Empecemos por lo más sencillo. La
poesía es un constructor, un puro género de ficción, igual que lo es la novela.
Estamos acostumbradísimos a diferenciar en las novelas narrador de autor:
hagamos esa separación también en poesía. Bernardo Atxaga escribió una novela
titulada Memorias de una vaca,
protagonizada y narrada por una vaca. Lo mismo puede suceder en un poema.
Fijémonos en el siguiente ejemplo, obra del poeta sevillano Javier Salvago (1950).
Prestemos atención: durante las
primeras dos estrofas del poema, ¡parece que quien habla es un perro!, como el
propio verso primero remarca:
Le seguía los pasos como un perro,
como un caniche fiel y abandonado,
a debida distancia, por el gusto
de verla, sin pedirme nada a cambio.
Vigilaba su puerta y husmeaba
el aire para no perder su rastro.
La buscaba y mi corazón latía
al verla aparecer, desafinado.
La estrofa tres y el comienzo de
la cuatro no arrojan datos definitivos en contra de nuestra hipótesis, y podría
seguir pareciéndonos que quien nos habla en el poema es dogo enamorado:
La veía reír con sus amigas,
pasear sus coquetos quince años,
cruzar una mirada luminosa
con algún indeciso enamorado.
Le seguía los pasos por las calles,
sin hacerme notar, disimulando [...]
Entonces llega el final de la
estrofa cuarta y el principio de la quinta, y todo cambia de repente:
hasta que ya mi hermana destrozada
y harta de andar conmigo de la mano
me arrastraba a tirones hasta casa.
Ahora tenemos claro que quien nos
habla en el poema no puede ser un perro.

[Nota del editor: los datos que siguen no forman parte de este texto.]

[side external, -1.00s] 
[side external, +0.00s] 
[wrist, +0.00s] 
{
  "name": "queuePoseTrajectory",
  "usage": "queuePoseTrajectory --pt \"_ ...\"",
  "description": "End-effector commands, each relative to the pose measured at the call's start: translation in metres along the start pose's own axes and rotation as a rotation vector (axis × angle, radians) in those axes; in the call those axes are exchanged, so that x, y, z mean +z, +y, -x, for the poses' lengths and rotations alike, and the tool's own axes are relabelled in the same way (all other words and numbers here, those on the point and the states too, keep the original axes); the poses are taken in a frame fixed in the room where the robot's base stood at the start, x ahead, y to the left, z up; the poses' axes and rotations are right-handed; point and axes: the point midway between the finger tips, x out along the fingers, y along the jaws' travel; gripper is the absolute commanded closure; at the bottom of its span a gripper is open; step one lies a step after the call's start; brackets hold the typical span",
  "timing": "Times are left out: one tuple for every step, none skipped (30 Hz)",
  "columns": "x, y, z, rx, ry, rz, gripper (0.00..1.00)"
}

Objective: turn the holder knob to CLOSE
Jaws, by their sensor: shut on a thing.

Quien habla tiene una hermana a la que
lleva de la mano. Así que suponemos que se trata de un joven enamorado que debe
ocuparse de su hermanita, y que se lleva a la pobre a seguir a la chica que a
él le gusta hasta que la niña se cansa y protesta y a él no le queda más
remedio que volverse a casa. Todo parece encajar. Pero aún le quedan tres
versos más al poema:
Decía que mi juego era muy raro
y que estaba hasta el gorro ya de ser
niñera de un meón de cinco años.
¡Giro de 180º! ¡Resulta que la
niñera es ella, que es su hermana mayor, y que el narrador de este poema es un niño de cinco años enamorado de una
chica de quince, a la que sigue hasta que su hermana se cansa de andar
llevándolo de paseo!
¡Cuántos juegos ha permitido en
este texto la supuesta identificación inmediata entre poeta y yo lírico!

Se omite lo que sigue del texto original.